One of the things I love about living in this city is going out to hear live music. I hadn’t done it in awhile so the past few weeks I’ve been making up for it. Last week a friend and I went to hear a few bands in a Lower East Side bar I hadn’t been to. I was wearing jeans, my too long hair in a pony, little makeup. When we got to the door, the bouncer asks for my ID. Now, it could be one of those places where they ask everyone. But no, they don’t ask my friend, who for sure doesn’t look even remotely close to 21, but then, neither do I.
Cut to tonight. We (the same friend and I) go see Nada Surf in a crowded downtown venue. My back ain’t what it used to be, so I take the opportunity to be right up against the stage so I can lean on it, and not have to deal with 6’4″ guys in front of me. Maybe some little hipsters got annoyed they weren’t up front. I don’t know. But I hear behind me, “Must be senior citizens night out”.
Now, presumably they are talking about my going-gray friend, who is several years older than me. But I am 40, after all, so I take umbrage. It took all my willpower not to turn around and hiss at the little twerp, “Excuse me, how old do you think the BAND MEMBERS are?” I’ve known one of the guys in the band, and one of their guest musicians, for 12 years. They are, give and take a few years, my contemporaries. Not that this even matters, even if the band members were 22, am I not allowed to go out and hear good music?
Quite a juxtaposition of events here. But it really is a strange feeling, to not quite belong in either demographic. I’m too old to be young, too young to be old.
Oh yeah, knitting. Still haven’t started that last square. ;)

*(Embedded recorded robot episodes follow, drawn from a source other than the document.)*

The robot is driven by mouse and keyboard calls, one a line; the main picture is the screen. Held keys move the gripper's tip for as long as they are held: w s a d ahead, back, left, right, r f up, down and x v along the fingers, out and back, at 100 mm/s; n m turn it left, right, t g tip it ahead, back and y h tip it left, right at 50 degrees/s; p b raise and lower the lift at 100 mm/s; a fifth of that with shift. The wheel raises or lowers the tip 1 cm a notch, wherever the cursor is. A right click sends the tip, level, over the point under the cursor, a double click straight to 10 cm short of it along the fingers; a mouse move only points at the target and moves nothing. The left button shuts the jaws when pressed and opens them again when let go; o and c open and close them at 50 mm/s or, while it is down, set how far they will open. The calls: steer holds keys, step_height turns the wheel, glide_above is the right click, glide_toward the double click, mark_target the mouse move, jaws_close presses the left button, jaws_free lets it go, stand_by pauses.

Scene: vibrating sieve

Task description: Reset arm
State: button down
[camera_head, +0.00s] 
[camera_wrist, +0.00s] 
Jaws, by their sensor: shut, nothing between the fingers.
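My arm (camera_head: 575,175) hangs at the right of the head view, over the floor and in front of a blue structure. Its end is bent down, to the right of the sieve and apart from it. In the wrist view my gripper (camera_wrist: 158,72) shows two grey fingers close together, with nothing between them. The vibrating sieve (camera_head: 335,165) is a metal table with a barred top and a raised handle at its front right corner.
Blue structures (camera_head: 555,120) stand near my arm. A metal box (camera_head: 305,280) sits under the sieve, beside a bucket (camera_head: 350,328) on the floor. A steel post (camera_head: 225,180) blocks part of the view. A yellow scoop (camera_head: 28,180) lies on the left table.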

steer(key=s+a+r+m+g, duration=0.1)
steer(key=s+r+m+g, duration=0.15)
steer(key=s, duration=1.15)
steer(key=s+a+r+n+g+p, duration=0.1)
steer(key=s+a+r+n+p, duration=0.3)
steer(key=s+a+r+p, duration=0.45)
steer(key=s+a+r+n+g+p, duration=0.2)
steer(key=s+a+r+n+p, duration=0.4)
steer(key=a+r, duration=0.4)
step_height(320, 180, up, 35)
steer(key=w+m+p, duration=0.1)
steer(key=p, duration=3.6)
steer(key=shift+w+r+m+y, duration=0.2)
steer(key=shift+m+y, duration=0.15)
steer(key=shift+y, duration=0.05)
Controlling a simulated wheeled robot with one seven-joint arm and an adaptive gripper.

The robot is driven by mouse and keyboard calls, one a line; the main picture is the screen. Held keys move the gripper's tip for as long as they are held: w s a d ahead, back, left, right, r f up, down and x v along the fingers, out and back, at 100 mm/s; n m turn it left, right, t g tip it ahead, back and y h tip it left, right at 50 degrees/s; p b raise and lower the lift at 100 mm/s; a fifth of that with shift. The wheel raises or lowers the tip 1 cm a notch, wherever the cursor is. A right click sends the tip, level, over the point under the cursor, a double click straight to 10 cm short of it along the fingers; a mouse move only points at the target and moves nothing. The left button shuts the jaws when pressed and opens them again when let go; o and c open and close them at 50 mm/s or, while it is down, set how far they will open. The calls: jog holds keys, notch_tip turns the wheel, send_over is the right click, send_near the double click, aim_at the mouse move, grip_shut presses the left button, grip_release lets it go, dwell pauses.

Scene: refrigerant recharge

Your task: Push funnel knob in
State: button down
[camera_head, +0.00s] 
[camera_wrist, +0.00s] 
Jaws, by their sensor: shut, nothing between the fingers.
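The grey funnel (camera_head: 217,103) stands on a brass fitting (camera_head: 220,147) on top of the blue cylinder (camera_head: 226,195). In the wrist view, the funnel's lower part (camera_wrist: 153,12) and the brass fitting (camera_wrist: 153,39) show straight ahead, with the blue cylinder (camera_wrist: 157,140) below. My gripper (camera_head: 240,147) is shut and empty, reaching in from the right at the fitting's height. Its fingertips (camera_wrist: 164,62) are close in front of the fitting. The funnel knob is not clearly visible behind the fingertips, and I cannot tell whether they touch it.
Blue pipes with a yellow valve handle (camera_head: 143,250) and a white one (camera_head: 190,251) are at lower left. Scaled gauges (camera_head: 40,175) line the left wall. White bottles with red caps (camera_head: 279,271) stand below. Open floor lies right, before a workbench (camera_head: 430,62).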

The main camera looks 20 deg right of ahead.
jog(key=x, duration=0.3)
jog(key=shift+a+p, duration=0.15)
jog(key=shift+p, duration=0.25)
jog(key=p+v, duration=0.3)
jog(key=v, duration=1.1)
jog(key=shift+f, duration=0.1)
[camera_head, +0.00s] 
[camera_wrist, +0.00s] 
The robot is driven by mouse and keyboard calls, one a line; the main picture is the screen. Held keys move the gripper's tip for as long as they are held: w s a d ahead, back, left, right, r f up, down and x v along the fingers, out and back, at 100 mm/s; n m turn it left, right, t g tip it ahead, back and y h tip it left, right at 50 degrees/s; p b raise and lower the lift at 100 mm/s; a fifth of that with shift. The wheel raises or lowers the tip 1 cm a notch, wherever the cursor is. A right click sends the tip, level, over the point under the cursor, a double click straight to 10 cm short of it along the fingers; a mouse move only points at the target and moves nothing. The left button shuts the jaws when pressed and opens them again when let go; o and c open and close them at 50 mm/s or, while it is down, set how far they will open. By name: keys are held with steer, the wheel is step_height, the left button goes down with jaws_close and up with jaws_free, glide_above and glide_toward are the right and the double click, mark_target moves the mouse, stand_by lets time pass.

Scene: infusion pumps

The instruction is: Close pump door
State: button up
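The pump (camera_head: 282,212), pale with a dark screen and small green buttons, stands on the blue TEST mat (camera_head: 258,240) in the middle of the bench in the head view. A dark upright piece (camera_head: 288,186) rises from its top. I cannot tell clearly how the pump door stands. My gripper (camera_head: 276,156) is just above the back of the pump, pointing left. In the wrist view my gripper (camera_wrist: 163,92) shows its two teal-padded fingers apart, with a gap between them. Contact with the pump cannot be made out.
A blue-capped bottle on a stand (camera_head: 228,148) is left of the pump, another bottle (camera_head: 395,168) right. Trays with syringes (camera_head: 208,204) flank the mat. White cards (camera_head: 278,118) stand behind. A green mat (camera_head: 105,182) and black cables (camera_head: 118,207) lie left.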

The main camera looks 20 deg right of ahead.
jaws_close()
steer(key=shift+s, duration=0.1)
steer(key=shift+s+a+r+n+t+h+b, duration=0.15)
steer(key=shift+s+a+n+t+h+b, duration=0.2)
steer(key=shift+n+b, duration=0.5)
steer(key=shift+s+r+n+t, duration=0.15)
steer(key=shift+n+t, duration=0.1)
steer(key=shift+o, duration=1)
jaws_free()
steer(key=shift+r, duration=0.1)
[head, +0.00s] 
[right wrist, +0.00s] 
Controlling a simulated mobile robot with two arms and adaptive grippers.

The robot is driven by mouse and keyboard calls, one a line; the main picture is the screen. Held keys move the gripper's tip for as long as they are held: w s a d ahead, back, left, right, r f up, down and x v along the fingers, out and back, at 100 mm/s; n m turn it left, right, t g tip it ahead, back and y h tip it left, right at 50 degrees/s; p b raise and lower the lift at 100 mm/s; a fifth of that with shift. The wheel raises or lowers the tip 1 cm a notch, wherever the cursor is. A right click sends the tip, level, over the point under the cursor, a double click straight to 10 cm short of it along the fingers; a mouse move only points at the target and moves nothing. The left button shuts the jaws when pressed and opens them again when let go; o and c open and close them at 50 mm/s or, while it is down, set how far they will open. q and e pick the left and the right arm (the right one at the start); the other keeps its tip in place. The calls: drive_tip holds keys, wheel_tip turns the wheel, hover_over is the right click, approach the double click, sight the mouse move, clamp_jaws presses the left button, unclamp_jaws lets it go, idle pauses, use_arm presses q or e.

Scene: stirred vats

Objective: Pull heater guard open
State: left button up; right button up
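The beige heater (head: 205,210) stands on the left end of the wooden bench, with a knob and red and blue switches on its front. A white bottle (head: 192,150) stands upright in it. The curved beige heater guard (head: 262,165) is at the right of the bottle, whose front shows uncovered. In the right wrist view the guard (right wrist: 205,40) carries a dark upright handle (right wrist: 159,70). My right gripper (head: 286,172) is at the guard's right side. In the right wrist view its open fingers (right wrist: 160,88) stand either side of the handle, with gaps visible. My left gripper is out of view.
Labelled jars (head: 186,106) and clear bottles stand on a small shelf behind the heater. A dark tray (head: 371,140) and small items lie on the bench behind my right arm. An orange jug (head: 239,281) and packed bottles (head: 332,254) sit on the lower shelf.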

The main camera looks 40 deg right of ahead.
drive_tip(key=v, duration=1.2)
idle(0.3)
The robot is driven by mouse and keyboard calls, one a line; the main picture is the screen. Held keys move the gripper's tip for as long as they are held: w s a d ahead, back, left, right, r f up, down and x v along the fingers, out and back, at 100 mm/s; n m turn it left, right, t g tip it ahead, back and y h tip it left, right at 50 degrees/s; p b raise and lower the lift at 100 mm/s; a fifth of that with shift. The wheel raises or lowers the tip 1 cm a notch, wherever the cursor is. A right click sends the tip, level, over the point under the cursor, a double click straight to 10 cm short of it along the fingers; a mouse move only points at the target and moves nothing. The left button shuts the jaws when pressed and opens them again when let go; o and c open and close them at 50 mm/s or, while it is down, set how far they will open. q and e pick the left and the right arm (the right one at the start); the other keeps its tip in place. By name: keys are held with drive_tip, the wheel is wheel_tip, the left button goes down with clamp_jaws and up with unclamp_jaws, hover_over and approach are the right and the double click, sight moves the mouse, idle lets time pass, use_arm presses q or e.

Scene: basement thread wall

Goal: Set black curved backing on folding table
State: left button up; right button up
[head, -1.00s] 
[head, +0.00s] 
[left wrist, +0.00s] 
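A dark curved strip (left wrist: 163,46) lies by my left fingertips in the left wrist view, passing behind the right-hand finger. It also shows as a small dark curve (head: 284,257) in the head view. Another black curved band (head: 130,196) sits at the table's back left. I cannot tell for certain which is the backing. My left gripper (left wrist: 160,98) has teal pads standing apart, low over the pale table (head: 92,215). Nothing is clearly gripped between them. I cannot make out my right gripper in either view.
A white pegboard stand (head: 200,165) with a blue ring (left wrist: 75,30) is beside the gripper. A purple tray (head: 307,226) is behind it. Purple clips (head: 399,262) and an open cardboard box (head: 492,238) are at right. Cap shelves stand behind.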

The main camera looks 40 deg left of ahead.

10 Responses to “Age is Just a Number”

Oh. My. God. See, this is why we have steel toes in our geriatric Doc Martens.

Indeed.

I often remind myself that I’ll never be younger than I am today. But I still walk away from the teeny-bopper clothes in the shops.

But you look great.

I had a weird moment like that when I realized that all of a sudden the misbehaving young actors and actresses in magazines were my age, not older than me. And then suddenly, they were just young kids, babies.

And I was a non-desirable demographic.

When did that happen?

nyuk, nyuk, nyuk, “steel toes in our geriatric doc martens.” heeee.

Hey, listen: Imagine being a 46-year-old hick from Vermont. It ain’t easy bein’ me. Heh.

Chuckle, chuckle; at the comments.
Age is just a number. We know that, they’ll find it out later.
Why’s that square not started?

me and you – we’re stuck in the same place right now! :)

That is so funny. I’d definitely ask for your ID before I called you a senior citizen! ;)

Well, I’ll have to ask for your ID the next time you get a cupcake or brownie, missy. We just have more jokey-jokey material now, that’s all. People in general are dumb. You must know that, right?

Thank you – I get this all the time! Admittedly I don’t go out as much as I’d like in this city (although that would be a full time job) but each time is a new crazy way of making me feel like either a grandmother or a kiddie. Is it just that people see women as either old or young – they cant fathom us as in between?

Your self restraint is laudable.

I think I might have been violent, if not verbal. Aggressively verbal.